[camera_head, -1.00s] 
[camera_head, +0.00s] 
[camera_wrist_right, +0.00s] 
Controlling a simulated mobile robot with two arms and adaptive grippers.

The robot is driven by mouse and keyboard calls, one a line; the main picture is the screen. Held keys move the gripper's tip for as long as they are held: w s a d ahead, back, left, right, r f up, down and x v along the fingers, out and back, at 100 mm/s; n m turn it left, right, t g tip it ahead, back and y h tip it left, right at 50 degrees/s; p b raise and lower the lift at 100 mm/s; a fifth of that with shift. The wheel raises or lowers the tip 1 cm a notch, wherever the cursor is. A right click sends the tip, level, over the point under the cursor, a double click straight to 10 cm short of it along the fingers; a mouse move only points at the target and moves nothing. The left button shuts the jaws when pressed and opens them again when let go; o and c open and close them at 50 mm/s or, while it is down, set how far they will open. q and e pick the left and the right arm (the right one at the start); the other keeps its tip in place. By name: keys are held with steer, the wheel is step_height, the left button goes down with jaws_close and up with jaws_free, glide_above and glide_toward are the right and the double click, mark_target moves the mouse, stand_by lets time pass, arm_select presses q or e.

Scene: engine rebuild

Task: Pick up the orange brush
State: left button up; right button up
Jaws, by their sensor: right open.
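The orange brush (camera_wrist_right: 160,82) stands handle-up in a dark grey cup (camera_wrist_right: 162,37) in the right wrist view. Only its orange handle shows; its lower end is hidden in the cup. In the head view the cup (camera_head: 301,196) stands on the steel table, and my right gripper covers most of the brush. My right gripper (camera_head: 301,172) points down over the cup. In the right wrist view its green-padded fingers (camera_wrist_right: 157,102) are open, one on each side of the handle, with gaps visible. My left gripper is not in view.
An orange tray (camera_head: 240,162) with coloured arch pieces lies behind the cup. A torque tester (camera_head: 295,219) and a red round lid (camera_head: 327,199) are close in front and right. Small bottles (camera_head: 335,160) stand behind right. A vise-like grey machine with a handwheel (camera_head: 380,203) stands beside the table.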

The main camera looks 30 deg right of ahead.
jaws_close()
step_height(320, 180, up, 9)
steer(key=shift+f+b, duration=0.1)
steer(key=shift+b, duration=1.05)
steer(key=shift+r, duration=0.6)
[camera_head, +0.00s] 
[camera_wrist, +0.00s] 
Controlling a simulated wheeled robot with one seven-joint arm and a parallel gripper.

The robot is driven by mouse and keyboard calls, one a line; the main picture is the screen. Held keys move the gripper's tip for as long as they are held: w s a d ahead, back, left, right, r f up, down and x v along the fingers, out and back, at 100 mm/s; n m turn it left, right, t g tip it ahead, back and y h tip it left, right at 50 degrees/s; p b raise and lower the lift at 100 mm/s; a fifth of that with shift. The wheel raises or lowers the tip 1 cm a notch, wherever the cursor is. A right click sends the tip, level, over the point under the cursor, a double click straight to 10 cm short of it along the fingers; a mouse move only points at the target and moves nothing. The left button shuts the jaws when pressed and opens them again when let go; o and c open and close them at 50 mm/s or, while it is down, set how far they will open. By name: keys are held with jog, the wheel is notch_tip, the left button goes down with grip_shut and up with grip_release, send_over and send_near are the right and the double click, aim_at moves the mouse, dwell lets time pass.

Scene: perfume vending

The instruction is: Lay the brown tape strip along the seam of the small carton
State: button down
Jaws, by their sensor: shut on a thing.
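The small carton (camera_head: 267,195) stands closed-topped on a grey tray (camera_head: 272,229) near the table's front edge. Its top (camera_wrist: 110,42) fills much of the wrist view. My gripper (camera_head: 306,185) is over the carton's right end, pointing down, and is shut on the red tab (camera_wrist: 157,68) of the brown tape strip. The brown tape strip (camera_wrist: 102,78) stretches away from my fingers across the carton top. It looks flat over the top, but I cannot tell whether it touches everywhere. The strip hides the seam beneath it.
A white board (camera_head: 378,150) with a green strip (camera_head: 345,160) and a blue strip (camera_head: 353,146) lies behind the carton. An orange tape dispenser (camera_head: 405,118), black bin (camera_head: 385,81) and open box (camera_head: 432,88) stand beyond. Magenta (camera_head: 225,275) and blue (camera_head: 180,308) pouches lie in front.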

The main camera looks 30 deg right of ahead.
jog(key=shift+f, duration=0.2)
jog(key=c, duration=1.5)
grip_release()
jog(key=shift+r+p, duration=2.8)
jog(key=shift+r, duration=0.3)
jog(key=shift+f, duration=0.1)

**Problem**
Filter the records above for lines containing the word "State", and copy those lines.

**Reply to the task**
State: left button up; right button up
State: button down

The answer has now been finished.